The first part of the SIOP panel will be a tutorial on what open science is—and is not—and to provide major components of the subject. Attendees will then be able to hear more about what SIOP and the American Psychological Association (APA) have been doing around open science, followed by an in-depth discussion about the relevance of open science to I-O psychology in particular.

 “Open science refers to a set of practices that make our research more transparent, reliable, and reproducible, and therefore more understandable and appreciated by graduate students, our colleagues, and other external parties,” said Dr. Frederick Oswald, professor at Rice University, co-chair of the SIOP Open Science and Practice (OSP) Committee, and member of the SIOP panel discussion. He finds it a priority to educate members about open science, working toward the goal of improving organizational research by cultivating a positive culture and diverse community around open science.

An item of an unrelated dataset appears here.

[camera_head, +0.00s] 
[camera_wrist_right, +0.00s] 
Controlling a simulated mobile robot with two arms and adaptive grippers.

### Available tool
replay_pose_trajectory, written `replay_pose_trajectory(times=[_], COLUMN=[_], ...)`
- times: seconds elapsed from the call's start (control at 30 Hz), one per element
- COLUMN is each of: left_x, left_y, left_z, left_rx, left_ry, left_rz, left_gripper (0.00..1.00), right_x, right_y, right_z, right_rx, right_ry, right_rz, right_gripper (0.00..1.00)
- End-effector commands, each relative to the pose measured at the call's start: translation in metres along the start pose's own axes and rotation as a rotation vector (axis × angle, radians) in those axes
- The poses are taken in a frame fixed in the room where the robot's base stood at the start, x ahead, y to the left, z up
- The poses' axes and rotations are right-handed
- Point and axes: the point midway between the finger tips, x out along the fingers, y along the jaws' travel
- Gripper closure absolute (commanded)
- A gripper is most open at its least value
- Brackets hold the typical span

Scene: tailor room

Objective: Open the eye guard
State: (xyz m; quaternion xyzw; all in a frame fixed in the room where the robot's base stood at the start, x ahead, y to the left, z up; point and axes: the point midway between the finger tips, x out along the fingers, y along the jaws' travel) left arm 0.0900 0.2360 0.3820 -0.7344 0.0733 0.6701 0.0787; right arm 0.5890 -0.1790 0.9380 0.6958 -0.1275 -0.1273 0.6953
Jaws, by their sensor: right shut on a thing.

“Open science practices are intended to support the integrity of cumulative science,” said Dr. Steve Kozlowski, professor at Michigan State University, chair of the APA Open Science and Methodology Committee, and a fellow panelist for the session. “Good science builds knowledge accumulation. We need to be confident in the veracity of research findings that underpin evidence-based policy decisions in organizations, government, and society. The key issue for open science is transparency.”

“By applying open science practices, our work becomes more transparent and more replicable,” Oswald said. “It is one thing for me to reproduce somebody’s research findings, but it is another to take those research materials and run a similar study to see if I can replicate it in a new sample, or at a different point of time, or in a new setting to see how my results might be similar or different. On this latter point, if you want to reproduce a set of findings and make them more generalizable to a wider range of circumstances, it helps to have a set of practices for being more transparent, reproducible, and replicable.”

Kozlowski added, “Transparency and integrity are important values for ensuring high quality science. SIOP is working to advance the policy application of I-O science in organizations, government, and society. We need to ensure that I-O science is at the forefront of producing high quality actionable knowledge and open science practices will help accomplish that goal.”

One aspect of open science is the idea of preregistration of research projects. Oswald said it is important to understand the value of preregistration, but there are a number of misperceptions around it.

“Preregistration is a new practice for I-O psychology, and so there are a lot of questions about it. But it is simply about clearly stating what your plans are before going into a research project,” he said. “It hopefully shows that you are planning carefully—getting your ducks in a row. If you deviate from those plans, that’s okay, you just need to be transparent in your research about what was planned versus what’s new and what’s changed. That’s how science works.”

He also hopes the panel will be able to alleviate other concerns about open science and preregistration.

“There can be a negative association with preregistration,” Oswald said. “That if you share your plans with the world, you’re locked into a plan or that you’re going to be criticized for it before you even start. But preregistration shouldn’t inspire a fear culture or a culture of policing researchers. Instead, it’s about helping researchers plan and helping external parties understand our research, sharing information that will illuminate and advance the scientific process.

There are some issues OSP and SIOP members in general will need to address, in particular how to share materials and methodology.

“There is a need for thoughtful deliberation,” Kozlowski said. “There are a lot of suggestions and practices being proposed and promoted, particularly those centered on data sharing. But there are potential pitfalls if issues pertaining to what data are shared, to whom, and how they are shared are not carefully deliberated so that unintended consequences do not undermine open science. For example, there are documented cases where de-identified data that was made publicly available was, in effect, reverse engineered by combining other public data to identify individuals. Confidentiality is the bedrock of consent for human research. If proposed open science practices breach confidentiality or undermine public trust in research, the harm will be substantial. So, we want to facilitate transparent, open science, but we want to do it thoughtfully and with our eyes wide open.” 

When it comes to data sharing another issue that must be considered is the sharing of proprietary data.

“Proprietary data and research within organizations can certainly be at odds with open science principles of giving people access and information to the key aspects of the scientific process, for verification or replication purposes,” Oswald said. “SIOP researchers and practitioners have legitimate legal, ethical, and organizational concerns here, and negotiating this tension is key to how the open science movement plays out in I-O psychology.”